Mr Grossi told the Security Council that the IAEA through ISAMZ now has a continuous presence at Zaporizhzya NPP, with personnel on the ground at the plant providing first-hand neutral, impartial and technical information on the site's status. Pointing out the value of the Agency's continued presence at the plant, he said this provided the IAEA, and through it, the United Nations and the international community with the capacity to have a direct, immediate evaluation of the situation on the ground as it may happen.

"This fact is unprecedented," Mr Grossi said, stating that historically IAEA inspectors became involved after the facts in order to remediate something that had already happened. "We in this case have the historical, ethical imperative to prevent something from happening," he said.

"We can agree on a very simple, but incredibly necessary protective mechanism to avoid what is happening now, as we speak, which is the shelling of a nuclear power plant. Let's seize this opportunity so fundamental for peace, for security and to protect the populations of Ukraine and beyond," he added.

Recommendations for re-establishing the pillars of nuclear safety and security

Mr Grossi stressed that the seven indispensable pillars for ensuring nuclear safety and security at Zaporizhzhya NPP must be maintained and detailed the IAEA's recommendations to address violations of these pillars.

Mr Grossi explained how ISAMZ had observed that operators at the plant were performing important safety and security tasks under extremely challenging circumstances, with military equipment and vehicles present on the site. With the second pillar stating that all safety and security systems and equipment should be fully functional, he recommended that the military vehicles and equipment on the site be removed so as not to interfere with normal operation of the nuclear safety and security systems.

Under the third pillar, which requires operating staff to be able to fulfil their safety and security duties without undue pressures, Mr Grossi said that this is something that has been addressed time and again during this crisis and especially since the nuclear power plant was occupied last March. He recommended that the operator should be allowed to return to its clear and routine lines of responsibilities and authorities, and that an appropriate work environment be re-established, including with proper family support for the staff.

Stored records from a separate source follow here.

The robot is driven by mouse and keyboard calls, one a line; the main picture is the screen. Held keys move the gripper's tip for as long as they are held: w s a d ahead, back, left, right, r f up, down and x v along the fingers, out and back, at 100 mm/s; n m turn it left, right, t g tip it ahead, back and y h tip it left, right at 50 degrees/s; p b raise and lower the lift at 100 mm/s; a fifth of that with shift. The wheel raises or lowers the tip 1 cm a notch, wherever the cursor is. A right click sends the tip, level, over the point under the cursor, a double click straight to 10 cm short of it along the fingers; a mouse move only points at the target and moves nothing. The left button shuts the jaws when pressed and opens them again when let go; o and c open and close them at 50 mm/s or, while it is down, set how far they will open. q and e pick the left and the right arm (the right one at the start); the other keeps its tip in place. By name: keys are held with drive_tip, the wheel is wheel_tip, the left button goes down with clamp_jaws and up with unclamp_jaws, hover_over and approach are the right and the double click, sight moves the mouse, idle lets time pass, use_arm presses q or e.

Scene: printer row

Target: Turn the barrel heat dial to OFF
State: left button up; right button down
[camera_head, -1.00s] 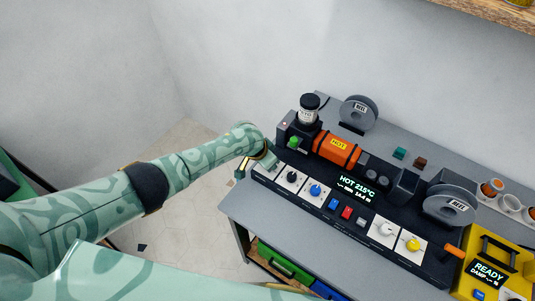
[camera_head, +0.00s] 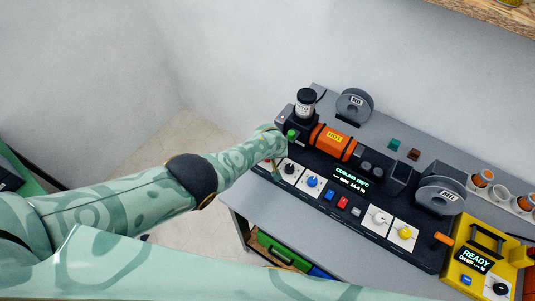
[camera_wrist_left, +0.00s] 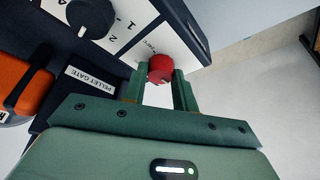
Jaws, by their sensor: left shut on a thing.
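The barrel heat dial, a red round knob (camera_wrist_left: 161,67), sits at the end of the dark control panel in the left wrist view. My left gripper (camera_wrist_left: 160,78) is shut on it, one green finger on each side. In the head view my left gripper (camera_head: 275,173) is at the panel's left end, and my arm hides most of the dial. The orange barrel (camera_head: 333,142) reads HOT. The display (camera_head: 351,179) reads COOLING, with blurred figures. My right gripper is not in view.
A reel (camera_head: 354,105) stands behind the machine. A yellow unit (camera_head: 480,257) reading READY stands at right.

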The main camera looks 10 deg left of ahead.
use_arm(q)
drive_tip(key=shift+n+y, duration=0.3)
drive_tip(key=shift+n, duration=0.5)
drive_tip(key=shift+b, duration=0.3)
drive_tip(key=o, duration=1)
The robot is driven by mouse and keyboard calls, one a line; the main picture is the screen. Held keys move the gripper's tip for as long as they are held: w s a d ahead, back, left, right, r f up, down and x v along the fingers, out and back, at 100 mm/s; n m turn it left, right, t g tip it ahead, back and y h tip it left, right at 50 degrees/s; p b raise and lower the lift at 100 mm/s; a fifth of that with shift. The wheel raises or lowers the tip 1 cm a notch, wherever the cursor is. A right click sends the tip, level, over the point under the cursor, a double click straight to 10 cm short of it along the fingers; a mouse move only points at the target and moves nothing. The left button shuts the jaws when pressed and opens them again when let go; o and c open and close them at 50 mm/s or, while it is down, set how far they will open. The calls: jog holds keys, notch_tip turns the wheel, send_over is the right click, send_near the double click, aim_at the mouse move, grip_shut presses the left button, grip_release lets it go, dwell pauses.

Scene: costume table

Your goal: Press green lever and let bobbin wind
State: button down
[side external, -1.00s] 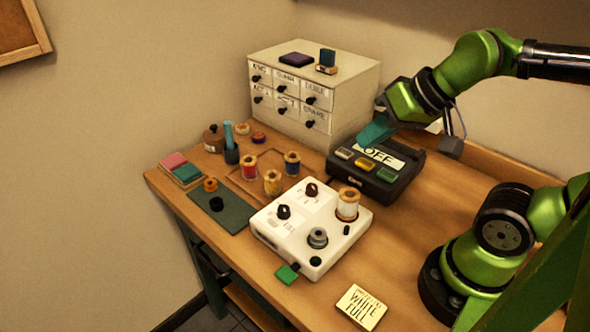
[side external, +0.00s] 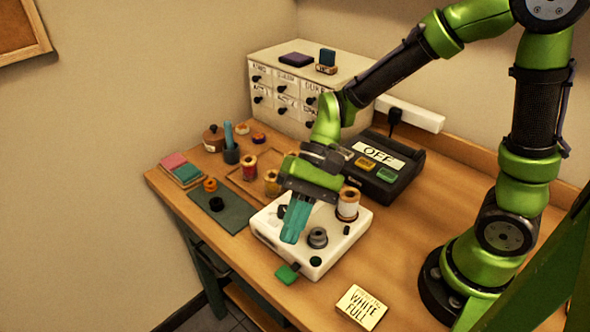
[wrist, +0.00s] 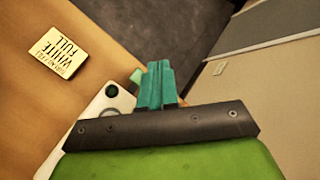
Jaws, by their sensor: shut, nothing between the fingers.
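The green lever (side external: 287,273) sticks out from the front corner of the white winder box (side external: 262,236). In the wrist view the lever (wrist: 136,76) shows just left of my fingertips. The grey bobbin (side external: 317,238) sits on the box, with a white thread spool (side external: 348,204) behind it. My gripper (side external: 290,238) is shut and empty, with its teal fingers pointing down over the box, left of the bobbin and behind the lever. It also shows in the wrist view (wrist: 158,68). The fingers appear apart from the lever. The arm hides part of the box's knobs.
A card reading "WHITE FULL" (side external: 361,307) lies at the front of the table. A black box marked "OFF" (side external: 393,190) stands behind the winder, and a drawer cabinet (side external: 285,66) behind that. Several spools stand to the left. Table is clear right of the winder.

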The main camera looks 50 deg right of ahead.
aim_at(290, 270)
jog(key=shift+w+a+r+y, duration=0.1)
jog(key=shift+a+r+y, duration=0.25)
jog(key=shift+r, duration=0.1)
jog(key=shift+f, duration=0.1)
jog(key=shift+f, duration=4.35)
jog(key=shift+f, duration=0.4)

Mr Grossi stressed the crucial importance of pillar four, which states that there must be secure off-site power supply from the grid, stating that: "A nuclear power plant without external power supply may lose crucial functionalities including the cooling of the reactors and the spent fuel. Without this we could have a very serious nuclear accident." He recommended that off-site power supply line redundancy be re-established and available at any time, and said that for this to be possible, "all military activities that may affect the power supply systems must be stopped immediately."

Referring to the fifth pillar, which requires uninterrupted logistical supply chains and transportation to and from the sites, Mr Grossi explained that the Zaporizhzhya NPP is "a large industrial site requiring a constant flow of spare parts and other equipment — a situation that is of course abnormally interrupted now." He recommended that all the parties should commit and contribute to ensuring effective supply chains, highlighting that IAEA assistance and support programmes can help in re-establishing a flow of supplies.

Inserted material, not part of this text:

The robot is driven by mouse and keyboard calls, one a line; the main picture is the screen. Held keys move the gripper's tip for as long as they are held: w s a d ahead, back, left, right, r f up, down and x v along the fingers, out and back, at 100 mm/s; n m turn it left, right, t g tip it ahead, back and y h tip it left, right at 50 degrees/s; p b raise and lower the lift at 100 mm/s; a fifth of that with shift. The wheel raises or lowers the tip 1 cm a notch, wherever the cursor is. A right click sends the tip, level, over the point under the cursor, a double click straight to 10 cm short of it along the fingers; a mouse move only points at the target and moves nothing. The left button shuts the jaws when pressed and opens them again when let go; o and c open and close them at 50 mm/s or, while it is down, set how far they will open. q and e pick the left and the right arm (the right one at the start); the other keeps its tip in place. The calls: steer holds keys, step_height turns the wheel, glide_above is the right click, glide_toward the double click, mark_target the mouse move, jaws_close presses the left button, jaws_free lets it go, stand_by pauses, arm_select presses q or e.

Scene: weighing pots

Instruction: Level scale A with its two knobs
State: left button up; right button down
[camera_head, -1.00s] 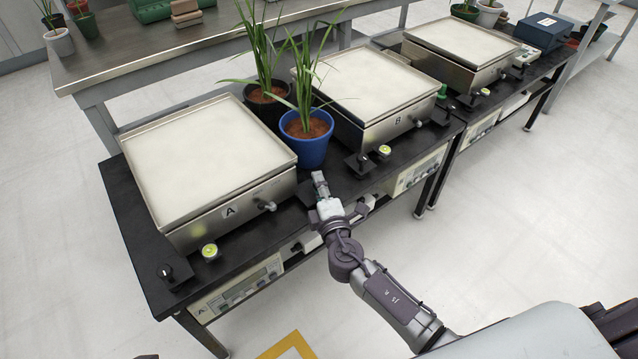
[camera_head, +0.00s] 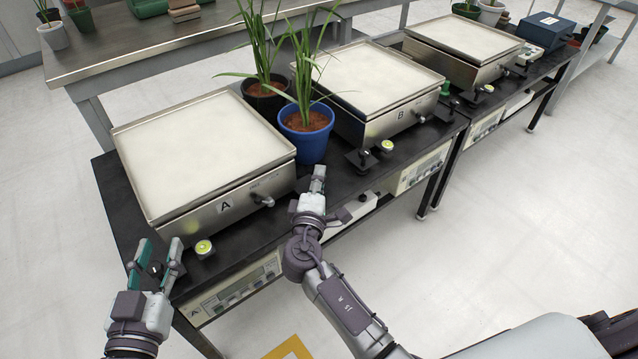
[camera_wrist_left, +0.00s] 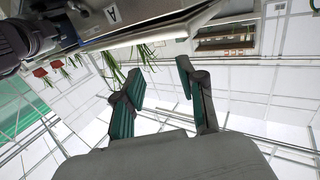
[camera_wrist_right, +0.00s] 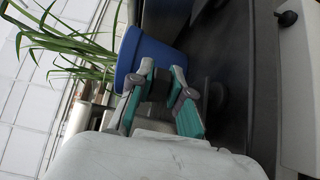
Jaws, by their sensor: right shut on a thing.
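Scale A (camera_head: 205,155) is a steel box with a broad pale top, at the left of the black table. Its round yellow-green level (camera_head: 204,248) sits at its front; the bubble is too small to read. The left knob (camera_head: 156,268), small and dark, stands at the table's front left corner. My left gripper (camera_head: 158,250) is open, its fingers on either side of that knob in the head view; contact cannot be told. My right gripper (camera_head: 315,182) is shut at scale A's right front corner, where it hides the right knob. The right wrist view shows its fingers (camera_wrist_right: 165,95) close together.
A blue pot (camera_head: 307,140) with a plant stands just behind my right gripper, and a dark pot (camera_head: 265,100) behind it. Scale B (camera_head: 375,85) is to the right. A side lever (camera_head: 263,200) sticks out of scale A's front.

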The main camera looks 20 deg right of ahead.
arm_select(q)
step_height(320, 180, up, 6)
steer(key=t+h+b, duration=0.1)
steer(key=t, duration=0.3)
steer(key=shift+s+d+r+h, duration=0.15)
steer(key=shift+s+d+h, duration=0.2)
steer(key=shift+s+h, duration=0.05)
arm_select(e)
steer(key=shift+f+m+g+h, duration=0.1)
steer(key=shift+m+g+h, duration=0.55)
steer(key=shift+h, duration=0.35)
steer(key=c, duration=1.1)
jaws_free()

Pillar six refers to the functioning of radiation monitoring systems, and Mr Grossi recommended that the site should continue ensuring this functionality, including by trainings and exercises, which he said the IAEA can help in ensuring.

Finally, Mr Grossi highlighted that pillar seven states that there must be continued and reliable communications with the regulator and with others. "We have seen repeatedly that these lines of communication have been interrupted," he said. He recommended that reliable and redundant communication means and channels be secured at all times.

Mr Grossi thanked the United Nations Secretary General for his support in the ISAMZ mission to help stabilize the nuclear safety and security situation at the Zaporizhzhya Nuclear Power Plant.